▶ [What needs to be done]:
Check each line of the material below, and copy it if it holds the string "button".

▶ [Provided data]:
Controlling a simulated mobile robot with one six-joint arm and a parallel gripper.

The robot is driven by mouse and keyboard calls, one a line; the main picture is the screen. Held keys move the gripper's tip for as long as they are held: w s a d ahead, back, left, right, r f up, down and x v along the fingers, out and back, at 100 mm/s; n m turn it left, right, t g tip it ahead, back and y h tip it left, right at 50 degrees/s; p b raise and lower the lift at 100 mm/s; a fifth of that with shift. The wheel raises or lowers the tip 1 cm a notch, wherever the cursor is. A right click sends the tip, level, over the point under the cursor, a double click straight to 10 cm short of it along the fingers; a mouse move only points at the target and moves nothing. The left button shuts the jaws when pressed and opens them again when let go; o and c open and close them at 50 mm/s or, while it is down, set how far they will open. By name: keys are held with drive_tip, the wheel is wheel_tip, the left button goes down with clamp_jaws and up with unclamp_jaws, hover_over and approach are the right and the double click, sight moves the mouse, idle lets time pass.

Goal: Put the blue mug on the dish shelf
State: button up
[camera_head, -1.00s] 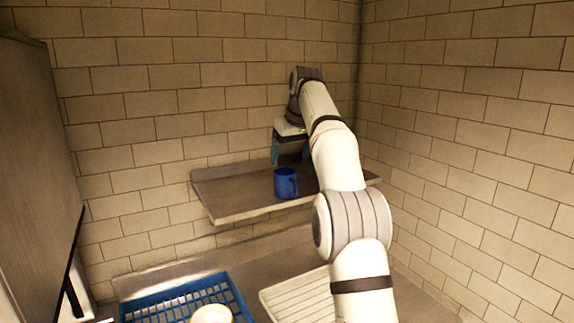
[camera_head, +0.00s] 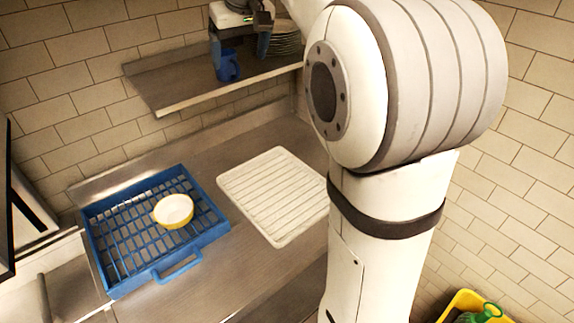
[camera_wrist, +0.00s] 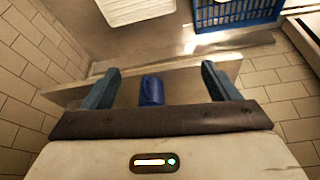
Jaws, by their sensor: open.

▶ [Task output]:
The robot is driven by mouse and keyboard calls, one a line; the main picture is the screen. Held keys move the gripper's tip for as long as they are held: w s a d ahead, back, left, right, r f up, down and x v along the fingers, out and back, at 100 mm/s; n m turn it left, right, t g tip it ahead, back and y h tip it left, right at 50 degrees/s; p b raise and lower the lift at 100 mm/s; a fifth of that with shift. The wheel raises or lowers the tip 1 cm a notch, wherever the cursor is. A right click sends the tip, level, over the point under the cursor, a double click straight to 10 cm short of it along the fingers; a mouse move only points at the target and moves nothing. The left button shuts the jaws when pressed and opens them again when let go; o and c open and close them at 50 mm/s or, while it is down, set how far they will open. By name: keys are held with drive_tip, the wheel is wheel_tip, the left button goes down with clamp_jaws and up with unclamp_jaws, hover_over and approach are the right and the double click, sight moves the mouse, idle lets time pass.
State: button up

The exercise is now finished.